▶ _DIRECTIONS_
Output the lines exactly, from the one where "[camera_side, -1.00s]" appears through the one where "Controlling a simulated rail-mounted" appears. Images are left out.
--- Start of RECORD LIST ---
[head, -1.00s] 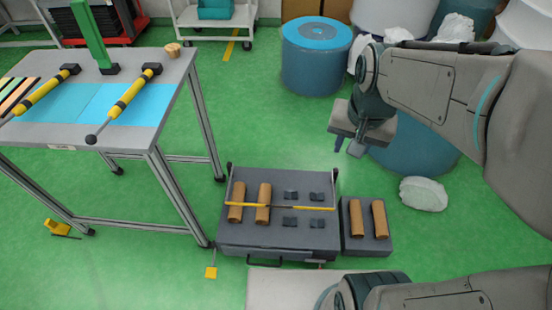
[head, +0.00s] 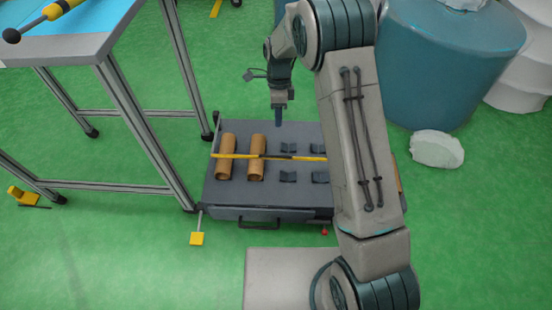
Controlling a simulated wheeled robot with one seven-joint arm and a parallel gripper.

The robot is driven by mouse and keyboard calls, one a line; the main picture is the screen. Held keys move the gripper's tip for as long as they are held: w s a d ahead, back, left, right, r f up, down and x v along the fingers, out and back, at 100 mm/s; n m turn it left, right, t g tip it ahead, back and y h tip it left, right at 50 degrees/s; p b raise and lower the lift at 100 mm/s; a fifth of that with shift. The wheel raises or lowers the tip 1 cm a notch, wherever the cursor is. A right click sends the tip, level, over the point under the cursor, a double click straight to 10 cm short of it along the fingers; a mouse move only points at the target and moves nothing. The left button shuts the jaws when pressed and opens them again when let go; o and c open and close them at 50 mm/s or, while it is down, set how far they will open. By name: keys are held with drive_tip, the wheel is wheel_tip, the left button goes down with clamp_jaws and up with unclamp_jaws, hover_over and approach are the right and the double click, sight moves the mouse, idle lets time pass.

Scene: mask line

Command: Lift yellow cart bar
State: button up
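The yellow cart bar (head: 232,156) lies level across the dark grey cart (head: 222,201), above its brown rolls. It has a dark stretch in its middle, and its right end is hidden behind my arm. My gripper (head: 278,116) points down over the cart's back edge, beyond the bar in the picture and apart from it. Its fingers overlap in this view, so their opening cannot be told. I see nothing held in it.
Two brown rolls (head: 225,158) and several dark holders sit on the cart. A workbench (head: 75,47) stands to the left, a blue drum (head: 440,75) to the right. A white bag (head: 437,149) lies on the green floor. The floor in front of the bench is mostly clear.

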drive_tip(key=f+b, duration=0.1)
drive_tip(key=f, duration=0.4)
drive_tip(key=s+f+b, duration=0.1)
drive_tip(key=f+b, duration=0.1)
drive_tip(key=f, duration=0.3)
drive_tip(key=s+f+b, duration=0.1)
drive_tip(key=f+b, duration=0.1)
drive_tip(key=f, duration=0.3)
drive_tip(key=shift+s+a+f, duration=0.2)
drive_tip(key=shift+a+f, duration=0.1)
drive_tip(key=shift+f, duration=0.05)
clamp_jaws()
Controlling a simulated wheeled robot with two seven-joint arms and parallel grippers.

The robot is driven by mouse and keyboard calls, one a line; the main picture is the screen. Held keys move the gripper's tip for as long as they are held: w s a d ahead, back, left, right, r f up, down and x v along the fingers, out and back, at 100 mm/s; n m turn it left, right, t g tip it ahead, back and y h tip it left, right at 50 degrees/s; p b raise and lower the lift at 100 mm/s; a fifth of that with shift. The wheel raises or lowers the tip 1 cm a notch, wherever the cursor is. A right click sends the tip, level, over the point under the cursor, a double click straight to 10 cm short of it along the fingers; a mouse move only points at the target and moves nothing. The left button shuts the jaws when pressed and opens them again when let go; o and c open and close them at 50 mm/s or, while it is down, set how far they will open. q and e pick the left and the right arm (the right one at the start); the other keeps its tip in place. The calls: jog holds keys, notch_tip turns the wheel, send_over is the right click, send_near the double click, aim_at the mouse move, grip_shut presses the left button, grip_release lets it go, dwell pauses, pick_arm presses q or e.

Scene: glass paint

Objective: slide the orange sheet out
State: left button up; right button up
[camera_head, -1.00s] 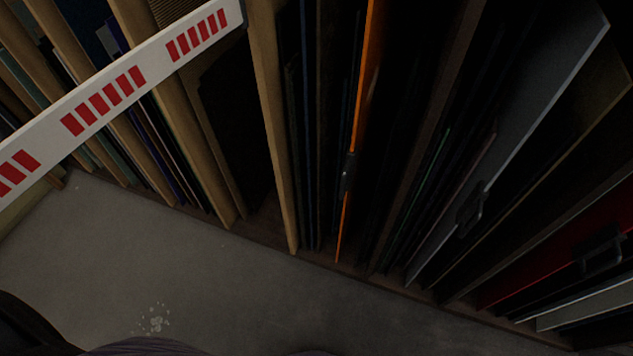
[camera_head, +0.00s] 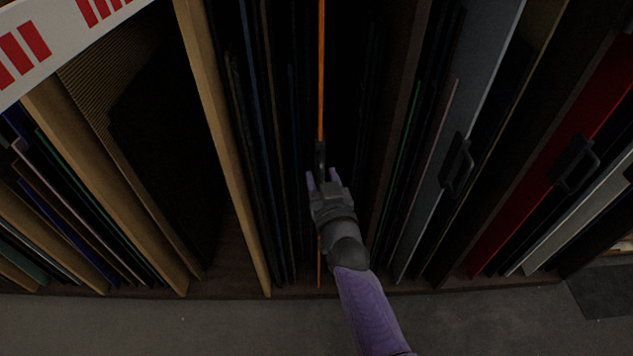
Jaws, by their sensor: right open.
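The orange sheet (camera_head: 321,75) stands upright and edge-on in a rack slot in the middle of the view. A dark handle (camera_head: 320,155) sits on its front edge. My right gripper (camera_head: 322,176) is open, with its fingertips just below the handle; I cannot tell whether they touch it. The gripper and my purple forearm hide part of the sheet's lower edge, and a short orange strip shows beside the wrist. My left gripper is not in view.
Wooden dividers (camera_head: 222,140) and dark sheets stand close on the left. A grey sheet (camera_head: 480,110) with a handle (camera_head: 457,165) and a red sheet (camera_head: 545,170) with a handle (camera_head: 575,165) stand on the right. The floor (camera_head: 200,325) in front is clear.

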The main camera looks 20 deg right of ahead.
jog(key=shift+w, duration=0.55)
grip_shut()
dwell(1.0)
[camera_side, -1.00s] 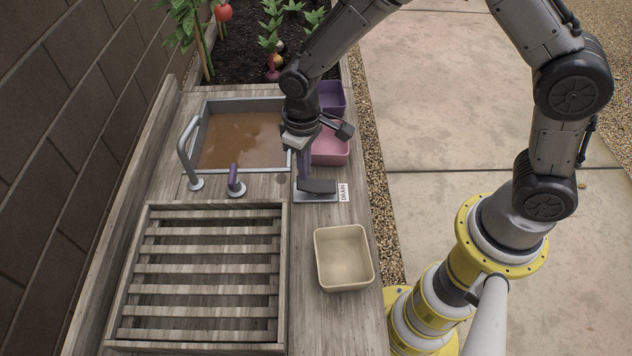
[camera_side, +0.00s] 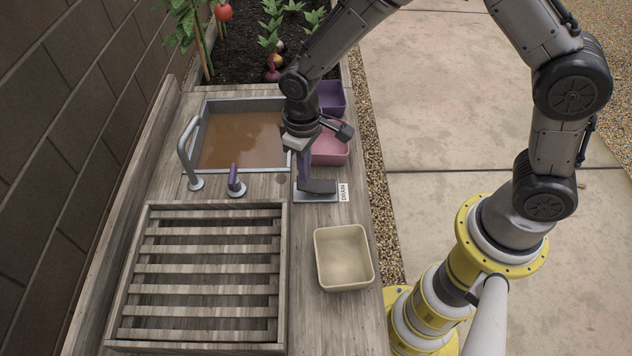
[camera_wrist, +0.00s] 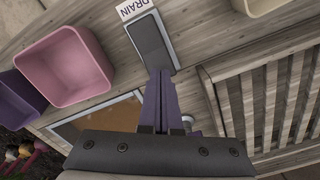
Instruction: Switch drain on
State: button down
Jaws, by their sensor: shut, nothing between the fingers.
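The drain switch (camera_side: 320,187) is a dark grey rocker on a light grey plate, on the wooden bench by the sink's front right corner. A white DRAIN label (camera_side: 343,192) is at the plate's right end. The rocker also shows in the wrist view (camera_wrist: 149,40). My gripper (camera_side: 303,183) is shut and empty, its purple fingers pointing down at the rocker's left end, the end away from the label. The fingertips are at or just above the rocker; contact is not clear. The fingers hide part of that end.
The sink (camera_side: 240,138) holds brown water. A faucet (camera_side: 188,155) and purple-topped lever (camera_side: 235,182) stand in front of it. Pink (camera_side: 330,148) and purple (camera_side: 331,97) bins are behind the switch; a cream bin (camera_side: 343,258) is in front. A slatted rack (camera_side: 205,249) is front left.

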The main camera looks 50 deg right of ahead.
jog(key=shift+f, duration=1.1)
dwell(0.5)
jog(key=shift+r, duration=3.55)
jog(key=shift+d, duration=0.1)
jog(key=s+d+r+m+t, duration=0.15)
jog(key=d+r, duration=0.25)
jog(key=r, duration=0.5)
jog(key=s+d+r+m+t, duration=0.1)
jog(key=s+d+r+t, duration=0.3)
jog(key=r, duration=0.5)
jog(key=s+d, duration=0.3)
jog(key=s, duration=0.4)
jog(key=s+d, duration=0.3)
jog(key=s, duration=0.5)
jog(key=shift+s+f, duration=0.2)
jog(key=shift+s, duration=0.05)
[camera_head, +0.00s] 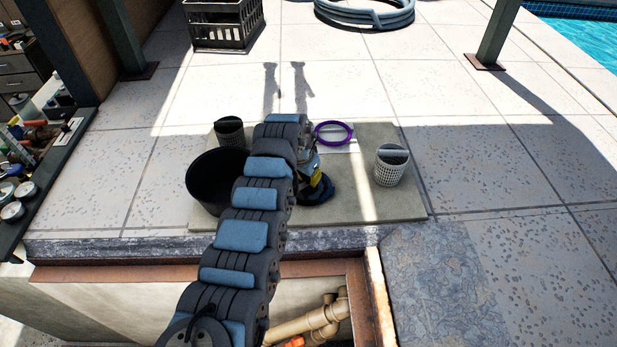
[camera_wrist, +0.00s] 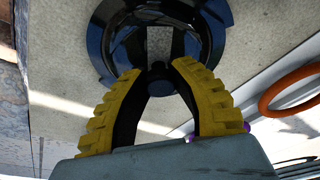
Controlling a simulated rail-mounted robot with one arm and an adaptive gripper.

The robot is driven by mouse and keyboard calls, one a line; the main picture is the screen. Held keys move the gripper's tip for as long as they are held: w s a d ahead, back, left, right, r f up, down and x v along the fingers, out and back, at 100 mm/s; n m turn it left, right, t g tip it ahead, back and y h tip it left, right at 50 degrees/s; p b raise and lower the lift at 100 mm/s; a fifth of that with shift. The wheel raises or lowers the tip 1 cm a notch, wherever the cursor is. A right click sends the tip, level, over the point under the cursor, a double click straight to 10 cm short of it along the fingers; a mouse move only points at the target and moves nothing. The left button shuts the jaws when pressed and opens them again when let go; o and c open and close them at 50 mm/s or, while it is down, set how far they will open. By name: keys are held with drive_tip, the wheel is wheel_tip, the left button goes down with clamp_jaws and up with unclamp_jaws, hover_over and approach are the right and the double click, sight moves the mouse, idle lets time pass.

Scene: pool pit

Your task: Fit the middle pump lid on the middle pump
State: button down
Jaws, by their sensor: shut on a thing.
--- End of RECORD LIST ---
▶ _EXERCISE SOLUTION_
[camera_side, -1.00s] 
[camera_side, +0.00s] 
[camera_wrist, +0.00s] 
Instruction: Switch drain on
State: button down
Jaws, by their sensor: shut, nothing between the fingers.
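The drain switch (camera_side: 320,187) is a dark grey rocker on a light grey plate, on the wooden bench by the sink's front right corner. A white DRAIN label (camera_side: 343,192) is at the plate's right end. The rocker also shows in the wrist view (camera_wrist: 149,40). My gripper (camera_side: 303,183) is shut and empty, its purple fingers pointing down at the rocker's left end, the end away from the label. The fingertips are at or just above the rocker; contact is not clear. The fingers hide part of that end.
The sink (camera_side: 240,138) holds brown water. A faucet (camera_side: 188,155) and purple-topped lever (camera_side: 235,182) stand in front of it. Pink (camera_side: 330,148) and purple (camera_side: 331,97) bins are behind the switch; a cream bin (camera_side: 343,258) is in front. A slatted rack (camera_side: 205,249) is front left.

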The main camera looks 50 deg right of ahead.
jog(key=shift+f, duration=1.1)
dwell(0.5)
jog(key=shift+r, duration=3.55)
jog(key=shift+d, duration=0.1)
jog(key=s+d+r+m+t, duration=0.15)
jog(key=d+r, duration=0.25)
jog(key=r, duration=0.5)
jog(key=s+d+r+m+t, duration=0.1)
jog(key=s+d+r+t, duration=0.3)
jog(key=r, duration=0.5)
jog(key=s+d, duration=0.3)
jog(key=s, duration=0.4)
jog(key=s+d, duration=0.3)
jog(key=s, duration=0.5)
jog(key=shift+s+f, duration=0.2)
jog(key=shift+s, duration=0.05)
[camera_head, +0.00s] 
[camera_wrist, +0.00s] 
Controlling a simulated rail-mounted robot with one arm and an adaptive gripper.

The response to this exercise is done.